(Records of robot episodes)
^^^^

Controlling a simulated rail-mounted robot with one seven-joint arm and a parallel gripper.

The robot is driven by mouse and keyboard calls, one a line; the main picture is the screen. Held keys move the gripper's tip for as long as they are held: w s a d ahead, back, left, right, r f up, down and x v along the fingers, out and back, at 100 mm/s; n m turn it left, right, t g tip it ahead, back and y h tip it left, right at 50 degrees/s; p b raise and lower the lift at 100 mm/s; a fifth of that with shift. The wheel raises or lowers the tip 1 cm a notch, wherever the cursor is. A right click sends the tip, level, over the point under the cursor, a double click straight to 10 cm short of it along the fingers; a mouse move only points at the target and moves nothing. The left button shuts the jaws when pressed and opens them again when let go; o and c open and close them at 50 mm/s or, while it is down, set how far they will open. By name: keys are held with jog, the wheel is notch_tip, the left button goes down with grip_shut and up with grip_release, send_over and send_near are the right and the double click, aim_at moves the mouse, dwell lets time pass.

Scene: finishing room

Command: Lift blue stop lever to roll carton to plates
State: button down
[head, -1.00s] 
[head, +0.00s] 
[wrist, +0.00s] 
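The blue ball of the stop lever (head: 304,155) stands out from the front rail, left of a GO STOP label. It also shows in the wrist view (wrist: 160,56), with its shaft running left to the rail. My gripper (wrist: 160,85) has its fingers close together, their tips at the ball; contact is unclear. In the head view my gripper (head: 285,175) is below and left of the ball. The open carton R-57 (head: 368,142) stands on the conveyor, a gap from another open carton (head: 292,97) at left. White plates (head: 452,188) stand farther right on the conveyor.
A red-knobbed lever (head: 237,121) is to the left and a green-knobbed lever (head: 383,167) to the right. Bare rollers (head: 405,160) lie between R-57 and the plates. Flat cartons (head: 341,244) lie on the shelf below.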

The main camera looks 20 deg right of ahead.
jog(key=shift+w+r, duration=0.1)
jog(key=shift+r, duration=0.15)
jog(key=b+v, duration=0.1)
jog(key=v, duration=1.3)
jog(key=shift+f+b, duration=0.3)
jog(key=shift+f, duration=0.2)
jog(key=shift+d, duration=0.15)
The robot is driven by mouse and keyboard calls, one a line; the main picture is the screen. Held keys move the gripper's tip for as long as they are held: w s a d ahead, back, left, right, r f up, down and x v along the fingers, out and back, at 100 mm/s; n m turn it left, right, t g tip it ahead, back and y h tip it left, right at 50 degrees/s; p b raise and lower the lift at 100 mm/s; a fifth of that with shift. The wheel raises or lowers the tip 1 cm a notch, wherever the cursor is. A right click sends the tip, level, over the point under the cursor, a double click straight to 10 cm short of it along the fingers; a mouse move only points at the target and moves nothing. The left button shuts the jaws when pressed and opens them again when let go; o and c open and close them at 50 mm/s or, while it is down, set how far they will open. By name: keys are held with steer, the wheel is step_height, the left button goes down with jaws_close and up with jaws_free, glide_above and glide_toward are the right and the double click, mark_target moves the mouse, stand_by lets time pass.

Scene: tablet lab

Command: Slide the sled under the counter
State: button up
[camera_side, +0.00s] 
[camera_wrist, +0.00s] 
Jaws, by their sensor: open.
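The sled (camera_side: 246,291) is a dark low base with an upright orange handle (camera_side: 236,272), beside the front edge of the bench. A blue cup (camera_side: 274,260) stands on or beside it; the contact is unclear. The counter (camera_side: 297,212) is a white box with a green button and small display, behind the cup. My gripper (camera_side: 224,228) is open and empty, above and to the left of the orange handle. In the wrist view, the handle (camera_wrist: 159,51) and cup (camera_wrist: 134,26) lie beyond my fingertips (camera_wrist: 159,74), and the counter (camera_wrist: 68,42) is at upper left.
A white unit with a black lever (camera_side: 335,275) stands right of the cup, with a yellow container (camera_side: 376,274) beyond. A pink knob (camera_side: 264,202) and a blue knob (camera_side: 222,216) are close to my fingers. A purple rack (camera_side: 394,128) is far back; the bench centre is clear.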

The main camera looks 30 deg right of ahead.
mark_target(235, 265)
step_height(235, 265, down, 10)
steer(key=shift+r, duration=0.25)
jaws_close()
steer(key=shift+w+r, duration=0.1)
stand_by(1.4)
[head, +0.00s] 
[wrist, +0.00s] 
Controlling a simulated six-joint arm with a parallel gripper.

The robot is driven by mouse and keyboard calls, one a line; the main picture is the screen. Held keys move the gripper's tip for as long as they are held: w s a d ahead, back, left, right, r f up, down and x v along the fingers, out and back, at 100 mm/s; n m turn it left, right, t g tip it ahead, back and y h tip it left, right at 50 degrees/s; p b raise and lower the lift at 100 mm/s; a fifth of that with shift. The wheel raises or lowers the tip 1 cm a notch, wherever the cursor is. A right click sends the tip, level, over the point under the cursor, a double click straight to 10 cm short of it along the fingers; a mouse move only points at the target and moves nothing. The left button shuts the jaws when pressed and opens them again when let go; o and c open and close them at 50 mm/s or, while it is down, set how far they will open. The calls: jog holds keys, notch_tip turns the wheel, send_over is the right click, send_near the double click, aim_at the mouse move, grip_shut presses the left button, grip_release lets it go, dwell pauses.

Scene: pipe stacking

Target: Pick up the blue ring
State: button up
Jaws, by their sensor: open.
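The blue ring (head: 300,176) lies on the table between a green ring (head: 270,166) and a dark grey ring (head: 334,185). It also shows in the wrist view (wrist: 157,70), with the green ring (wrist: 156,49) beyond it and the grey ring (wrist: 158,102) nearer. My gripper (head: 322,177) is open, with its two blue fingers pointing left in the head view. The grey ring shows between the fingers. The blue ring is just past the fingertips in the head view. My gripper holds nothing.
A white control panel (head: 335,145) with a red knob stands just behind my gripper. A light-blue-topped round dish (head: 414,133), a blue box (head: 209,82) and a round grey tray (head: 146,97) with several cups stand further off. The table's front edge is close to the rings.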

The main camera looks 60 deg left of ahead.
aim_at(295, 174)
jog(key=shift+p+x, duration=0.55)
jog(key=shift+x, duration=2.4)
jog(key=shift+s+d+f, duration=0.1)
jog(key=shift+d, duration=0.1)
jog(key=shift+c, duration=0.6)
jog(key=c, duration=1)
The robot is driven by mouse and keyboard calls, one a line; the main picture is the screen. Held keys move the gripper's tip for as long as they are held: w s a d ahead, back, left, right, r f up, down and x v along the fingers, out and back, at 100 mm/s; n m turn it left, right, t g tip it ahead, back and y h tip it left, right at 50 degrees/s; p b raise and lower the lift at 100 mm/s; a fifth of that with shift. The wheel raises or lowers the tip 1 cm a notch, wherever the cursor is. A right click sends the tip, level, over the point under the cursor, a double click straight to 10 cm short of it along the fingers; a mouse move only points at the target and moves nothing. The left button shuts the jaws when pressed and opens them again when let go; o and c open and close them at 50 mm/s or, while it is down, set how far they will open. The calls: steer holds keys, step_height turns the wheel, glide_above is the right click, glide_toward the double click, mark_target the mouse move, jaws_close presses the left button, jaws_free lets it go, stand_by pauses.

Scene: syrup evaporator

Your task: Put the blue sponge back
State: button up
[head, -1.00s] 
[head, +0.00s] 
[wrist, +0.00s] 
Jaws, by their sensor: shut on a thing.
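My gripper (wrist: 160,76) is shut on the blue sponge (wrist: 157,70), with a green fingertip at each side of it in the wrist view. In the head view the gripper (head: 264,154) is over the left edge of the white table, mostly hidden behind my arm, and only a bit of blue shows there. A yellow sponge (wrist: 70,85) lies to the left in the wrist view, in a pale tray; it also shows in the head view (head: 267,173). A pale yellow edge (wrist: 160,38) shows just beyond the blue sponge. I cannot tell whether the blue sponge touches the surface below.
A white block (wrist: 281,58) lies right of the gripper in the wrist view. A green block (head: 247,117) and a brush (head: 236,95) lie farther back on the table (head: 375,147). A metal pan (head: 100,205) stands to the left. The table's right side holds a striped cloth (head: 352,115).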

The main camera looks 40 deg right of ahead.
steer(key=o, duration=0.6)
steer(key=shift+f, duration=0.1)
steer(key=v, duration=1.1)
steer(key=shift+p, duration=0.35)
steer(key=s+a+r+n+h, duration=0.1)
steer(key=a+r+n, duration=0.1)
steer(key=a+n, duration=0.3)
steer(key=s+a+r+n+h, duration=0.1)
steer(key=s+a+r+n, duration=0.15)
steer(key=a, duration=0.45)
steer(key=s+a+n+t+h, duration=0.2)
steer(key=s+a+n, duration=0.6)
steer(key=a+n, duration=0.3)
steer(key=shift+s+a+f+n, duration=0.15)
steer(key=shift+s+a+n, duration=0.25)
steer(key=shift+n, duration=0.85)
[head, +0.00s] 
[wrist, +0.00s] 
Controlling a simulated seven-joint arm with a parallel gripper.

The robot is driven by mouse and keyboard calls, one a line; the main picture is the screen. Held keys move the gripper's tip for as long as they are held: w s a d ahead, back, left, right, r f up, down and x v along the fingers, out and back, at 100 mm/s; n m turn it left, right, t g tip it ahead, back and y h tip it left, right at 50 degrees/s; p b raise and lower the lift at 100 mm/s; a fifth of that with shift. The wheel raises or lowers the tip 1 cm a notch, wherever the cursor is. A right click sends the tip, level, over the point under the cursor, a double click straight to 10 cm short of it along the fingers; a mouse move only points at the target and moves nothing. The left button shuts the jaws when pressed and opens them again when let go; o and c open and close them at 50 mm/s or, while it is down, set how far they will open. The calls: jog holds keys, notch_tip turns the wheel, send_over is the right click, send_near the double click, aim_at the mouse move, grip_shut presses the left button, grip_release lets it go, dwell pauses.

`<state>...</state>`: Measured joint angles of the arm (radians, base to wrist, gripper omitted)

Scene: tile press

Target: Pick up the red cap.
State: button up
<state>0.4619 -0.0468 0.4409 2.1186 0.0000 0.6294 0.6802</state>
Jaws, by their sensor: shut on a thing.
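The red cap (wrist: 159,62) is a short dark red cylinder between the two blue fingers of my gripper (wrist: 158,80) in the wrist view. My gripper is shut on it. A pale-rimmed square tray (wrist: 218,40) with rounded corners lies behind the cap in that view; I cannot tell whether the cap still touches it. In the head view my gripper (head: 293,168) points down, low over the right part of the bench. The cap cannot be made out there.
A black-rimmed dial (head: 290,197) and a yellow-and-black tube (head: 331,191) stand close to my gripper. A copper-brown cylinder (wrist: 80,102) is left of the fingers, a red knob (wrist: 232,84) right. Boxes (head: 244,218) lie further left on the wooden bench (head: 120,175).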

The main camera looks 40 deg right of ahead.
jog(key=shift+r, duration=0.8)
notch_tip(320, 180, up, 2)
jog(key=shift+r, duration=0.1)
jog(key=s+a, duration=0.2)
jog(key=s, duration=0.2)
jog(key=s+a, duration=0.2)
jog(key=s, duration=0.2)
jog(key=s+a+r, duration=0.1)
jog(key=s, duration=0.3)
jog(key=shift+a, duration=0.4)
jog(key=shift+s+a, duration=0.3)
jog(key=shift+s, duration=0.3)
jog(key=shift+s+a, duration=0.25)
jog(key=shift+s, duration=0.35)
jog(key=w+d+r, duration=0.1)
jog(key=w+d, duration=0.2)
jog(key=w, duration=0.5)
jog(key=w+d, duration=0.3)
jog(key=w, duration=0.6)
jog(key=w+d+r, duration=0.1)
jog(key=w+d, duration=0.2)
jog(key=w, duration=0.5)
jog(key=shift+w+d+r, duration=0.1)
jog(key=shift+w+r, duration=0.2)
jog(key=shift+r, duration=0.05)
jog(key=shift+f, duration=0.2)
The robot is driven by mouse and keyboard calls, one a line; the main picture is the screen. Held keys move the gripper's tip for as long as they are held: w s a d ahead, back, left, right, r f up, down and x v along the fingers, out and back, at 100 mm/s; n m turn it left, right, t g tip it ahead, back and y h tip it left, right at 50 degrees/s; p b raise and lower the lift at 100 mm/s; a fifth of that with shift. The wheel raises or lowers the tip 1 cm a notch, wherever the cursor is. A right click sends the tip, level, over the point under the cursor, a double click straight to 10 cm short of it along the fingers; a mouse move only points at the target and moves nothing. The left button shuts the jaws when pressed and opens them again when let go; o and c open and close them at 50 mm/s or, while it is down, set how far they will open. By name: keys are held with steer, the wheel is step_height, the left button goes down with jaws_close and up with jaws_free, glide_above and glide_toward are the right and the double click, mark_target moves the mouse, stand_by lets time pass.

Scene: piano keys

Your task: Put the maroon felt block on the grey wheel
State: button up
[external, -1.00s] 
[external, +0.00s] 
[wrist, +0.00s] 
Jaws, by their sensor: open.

^^^^

§ **Exercise details**
List the lines of the entries that include "Controlling".

§ **Solution to this task**
Controlling a simulated rail-mounted robot with one seven-joint arm and a parallel gripper.
Controlling a simulated six-joint arm with a parallel gripper.
Controlling a simulated seven-joint arm with a parallel gripper.

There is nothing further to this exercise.